→ Objective: Skipping all pictures, set down the lines of the listing from the first through the one with "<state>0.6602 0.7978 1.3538".

# Data provided start

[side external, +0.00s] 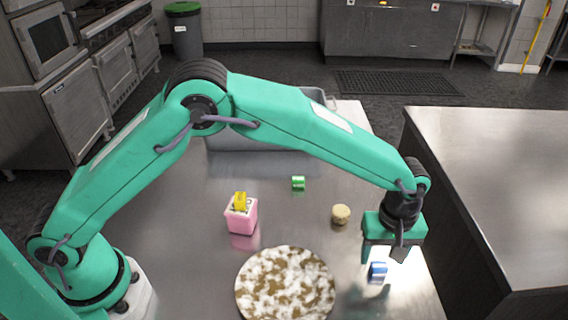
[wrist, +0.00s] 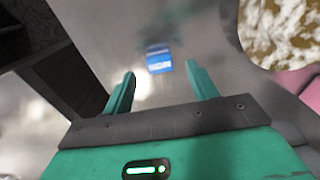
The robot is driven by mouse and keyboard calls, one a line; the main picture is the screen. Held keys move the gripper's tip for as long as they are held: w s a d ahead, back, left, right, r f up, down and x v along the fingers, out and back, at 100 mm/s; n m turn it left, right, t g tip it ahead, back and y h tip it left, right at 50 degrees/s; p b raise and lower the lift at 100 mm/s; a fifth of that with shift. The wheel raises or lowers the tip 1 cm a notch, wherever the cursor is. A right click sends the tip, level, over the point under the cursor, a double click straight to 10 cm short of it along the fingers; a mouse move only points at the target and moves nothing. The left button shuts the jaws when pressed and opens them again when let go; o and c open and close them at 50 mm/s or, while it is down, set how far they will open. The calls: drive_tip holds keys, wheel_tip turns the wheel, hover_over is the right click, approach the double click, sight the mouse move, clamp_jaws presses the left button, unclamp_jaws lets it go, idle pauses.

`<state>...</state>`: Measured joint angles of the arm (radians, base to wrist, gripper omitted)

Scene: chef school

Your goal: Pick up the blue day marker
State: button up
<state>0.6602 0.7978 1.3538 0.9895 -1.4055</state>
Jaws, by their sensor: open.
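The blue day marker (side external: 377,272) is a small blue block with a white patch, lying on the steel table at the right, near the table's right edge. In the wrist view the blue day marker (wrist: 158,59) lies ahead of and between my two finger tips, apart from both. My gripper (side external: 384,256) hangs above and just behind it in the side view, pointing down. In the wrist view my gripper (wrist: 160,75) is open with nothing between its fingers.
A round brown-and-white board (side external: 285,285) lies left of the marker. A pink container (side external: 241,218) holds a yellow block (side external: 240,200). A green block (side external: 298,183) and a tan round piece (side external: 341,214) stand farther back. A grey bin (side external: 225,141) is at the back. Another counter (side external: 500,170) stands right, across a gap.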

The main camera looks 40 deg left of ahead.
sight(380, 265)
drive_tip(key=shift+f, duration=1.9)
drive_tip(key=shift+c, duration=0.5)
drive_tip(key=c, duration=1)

# Data provided end

→ Written answer:
[side external, +0.00s] 
[wrist, +0.00s] 
The robot is driven by mouse and keyboard calls, one a line; the main picture is the screen. Held keys move the gripper's tip for as long as they are held: w s a d ahead, back, left, right, r f up, down and x v along the fingers, out and back, at 100 mm/s; n m turn it left, right, t g tip it ahead, back and y h tip it left, right at 50 degrees/s; p b raise and lower the lift at 100 mm/s; a fifth of that with shift. The wheel raises or lowers the tip 1 cm a notch, wherever the cursor is. A right click sends the tip, level, over the point under the cursor, a double click straight to 10 cm short of it along the fingers; a mouse move only points at the target and moves nothing. The left button shuts the jaws when pressed and opens them again when let go; o and c open and close them at 50 mm/s or, while it is down, set how far they will open. The calls: drive_tip holds keys, wheel_tip turns the wheel, hover_over is the right click, approach the double click, sight the mouse move, clamp_jaws presses the left button, unclamp_jaws lets it go, idle pauses.

`<state>...</state>`: Measured joint angles of the arm (radians, base to wrist, gripper omitted)

Scene: chef school

Your goal: Pick up the blue day marker
State: button up
<state>0.6602 0.7978 1.3538 0.9895 -1.4055</state>

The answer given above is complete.